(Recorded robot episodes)
□ □ □ □
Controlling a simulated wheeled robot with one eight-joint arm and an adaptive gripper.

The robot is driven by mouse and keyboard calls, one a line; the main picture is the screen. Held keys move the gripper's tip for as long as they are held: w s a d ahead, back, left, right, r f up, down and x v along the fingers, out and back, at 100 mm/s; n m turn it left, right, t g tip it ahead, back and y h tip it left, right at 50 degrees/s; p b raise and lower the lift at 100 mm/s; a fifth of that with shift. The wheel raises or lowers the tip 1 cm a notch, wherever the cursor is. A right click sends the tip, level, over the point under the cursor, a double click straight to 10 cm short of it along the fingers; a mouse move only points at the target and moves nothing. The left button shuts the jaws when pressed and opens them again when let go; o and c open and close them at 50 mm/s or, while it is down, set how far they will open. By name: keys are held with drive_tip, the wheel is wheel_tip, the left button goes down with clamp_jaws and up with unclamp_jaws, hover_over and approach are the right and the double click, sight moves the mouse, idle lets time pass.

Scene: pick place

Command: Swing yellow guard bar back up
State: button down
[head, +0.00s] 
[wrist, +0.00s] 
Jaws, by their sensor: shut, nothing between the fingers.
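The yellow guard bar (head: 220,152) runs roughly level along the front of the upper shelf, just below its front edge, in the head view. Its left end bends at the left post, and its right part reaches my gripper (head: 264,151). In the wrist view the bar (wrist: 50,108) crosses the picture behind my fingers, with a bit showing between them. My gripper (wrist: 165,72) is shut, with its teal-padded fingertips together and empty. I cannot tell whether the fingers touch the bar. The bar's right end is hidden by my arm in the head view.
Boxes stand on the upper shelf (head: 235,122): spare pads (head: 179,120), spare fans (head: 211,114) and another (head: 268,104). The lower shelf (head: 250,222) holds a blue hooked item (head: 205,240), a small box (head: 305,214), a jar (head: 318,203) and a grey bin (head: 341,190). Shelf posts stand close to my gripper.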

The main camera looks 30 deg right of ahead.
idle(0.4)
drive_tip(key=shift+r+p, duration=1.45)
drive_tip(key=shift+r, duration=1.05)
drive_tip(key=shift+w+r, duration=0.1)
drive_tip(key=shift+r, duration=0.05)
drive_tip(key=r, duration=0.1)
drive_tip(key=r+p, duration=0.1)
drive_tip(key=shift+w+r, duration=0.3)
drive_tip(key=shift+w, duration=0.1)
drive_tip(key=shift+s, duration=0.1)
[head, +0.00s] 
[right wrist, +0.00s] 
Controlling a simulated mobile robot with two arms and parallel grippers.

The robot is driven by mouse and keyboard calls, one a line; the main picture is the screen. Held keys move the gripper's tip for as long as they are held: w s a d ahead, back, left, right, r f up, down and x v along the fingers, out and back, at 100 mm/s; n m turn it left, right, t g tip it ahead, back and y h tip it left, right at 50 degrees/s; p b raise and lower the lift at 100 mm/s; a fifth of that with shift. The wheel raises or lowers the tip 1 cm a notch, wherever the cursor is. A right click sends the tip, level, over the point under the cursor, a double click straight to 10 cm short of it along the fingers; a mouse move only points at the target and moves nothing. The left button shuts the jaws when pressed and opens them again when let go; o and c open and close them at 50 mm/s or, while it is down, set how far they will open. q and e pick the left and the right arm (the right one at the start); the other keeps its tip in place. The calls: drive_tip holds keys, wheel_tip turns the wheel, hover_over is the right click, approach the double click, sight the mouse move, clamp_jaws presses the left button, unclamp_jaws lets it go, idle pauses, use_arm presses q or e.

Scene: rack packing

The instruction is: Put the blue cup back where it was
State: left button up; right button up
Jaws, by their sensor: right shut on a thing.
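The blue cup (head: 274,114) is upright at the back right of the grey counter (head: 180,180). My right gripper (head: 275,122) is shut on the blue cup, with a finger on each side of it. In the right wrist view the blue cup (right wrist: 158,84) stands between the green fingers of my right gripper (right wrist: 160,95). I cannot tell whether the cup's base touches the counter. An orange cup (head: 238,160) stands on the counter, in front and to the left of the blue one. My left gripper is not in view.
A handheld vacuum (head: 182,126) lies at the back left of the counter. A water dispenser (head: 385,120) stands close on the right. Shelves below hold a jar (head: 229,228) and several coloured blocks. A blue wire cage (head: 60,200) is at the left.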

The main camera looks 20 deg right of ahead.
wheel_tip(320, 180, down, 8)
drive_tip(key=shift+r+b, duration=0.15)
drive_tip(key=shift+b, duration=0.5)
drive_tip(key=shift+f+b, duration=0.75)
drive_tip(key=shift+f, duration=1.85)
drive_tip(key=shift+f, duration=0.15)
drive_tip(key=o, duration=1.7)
□ □ □ □
§ **Given task**
From the records above, pick out and copy each line holding the word "Scene".

§ **The response**
Scene: pick place
Scene: rack packing

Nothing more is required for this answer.